Pero en Potosí parece que “venganza” y “oportunidad” por primera vez van de la mano. Morales quiere ver presos a todos los que tuvieron que ver con su caída, incluido Pumari por supuesto, y Arce necesita el control de Potosí para avanzar con el proyecto del litio.
La ciudad de Potosí, junto a Santa Cruz, ha sido desde hace varios años uno de los bastiones de oposición más importantes de la oposición al MAS. A Evo Morales le costó lidiar con los potosinos y más de una vez fue declarado persona no grata sobre todo por haber desconocido los resultados del referéndum del 21 de febrero de 2016.
En el radar gubernamental, el departamento de Potosí tiene un lugar central, tal vez porque el futuro de la economía boliviana está cada vez más vinculado a la posibilidad de explotación de la inmensa reserva de litio en el Salar de Uyuni.
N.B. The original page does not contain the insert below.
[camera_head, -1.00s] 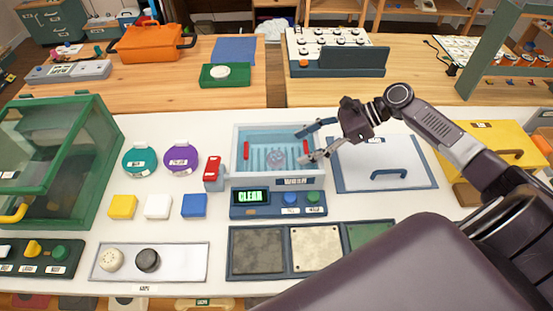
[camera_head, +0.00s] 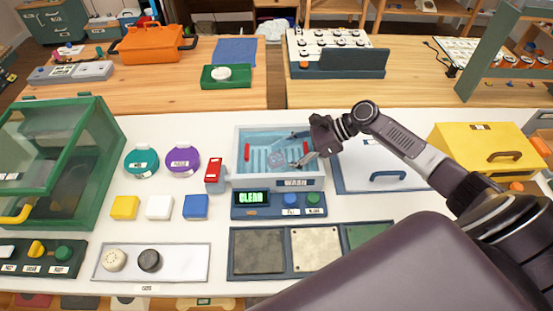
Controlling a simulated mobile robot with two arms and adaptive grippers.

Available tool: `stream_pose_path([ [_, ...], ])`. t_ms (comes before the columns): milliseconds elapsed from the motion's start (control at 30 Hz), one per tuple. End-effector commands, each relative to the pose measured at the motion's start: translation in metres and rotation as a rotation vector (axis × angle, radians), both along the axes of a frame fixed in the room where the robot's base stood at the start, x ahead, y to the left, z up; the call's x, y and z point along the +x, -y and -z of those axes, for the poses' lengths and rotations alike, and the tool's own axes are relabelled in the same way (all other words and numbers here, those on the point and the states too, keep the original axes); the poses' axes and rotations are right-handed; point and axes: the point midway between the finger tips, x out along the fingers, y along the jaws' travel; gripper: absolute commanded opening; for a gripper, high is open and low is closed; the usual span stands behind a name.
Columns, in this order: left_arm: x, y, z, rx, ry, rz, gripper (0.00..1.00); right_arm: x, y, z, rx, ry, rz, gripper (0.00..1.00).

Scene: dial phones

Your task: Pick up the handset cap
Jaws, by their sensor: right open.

Un reciente reportaje publicado por el semanario británico The Economist, reveló que en los últimos años la demanda de ese metal ha sobrepasado con mucho a la oferta, lo que abre buenas perspectivas para el negocio en Bolivia.
Pero negociar con Potosí no es fácil y menos con el tema del litio. No lo fue a principios de la década de los noventa del siglo pasado, cuando el gobierno de Jaime Paz Zamora tuvo que retroceder en su intención de adjudicar la explotación del salar a la empresa Lithco y seguramente no lo será ahora que la administración de Arce busca fórmulas mixtas para empujar un proyecto que podría ser el salvavidas económico del país, precisamente en el momento en que la era del gas parece haber llegado a su fin.
Sin el auge de los precios del gas en por lo menos 10 de los 14 años de su gobierno, Morales posiblemente no habría pasado de una reelección y Arce no hubiera sido el “artífice” del “milagro” económico boliviano. Ahora que el futuro tiene mucho que ver con lo que ocurra con la reserva del Salar de Uyuni, uno de los más grandes del mundo, la venganza tiene el sabor de la “chamuña”, pero también un innegable gustito a litio.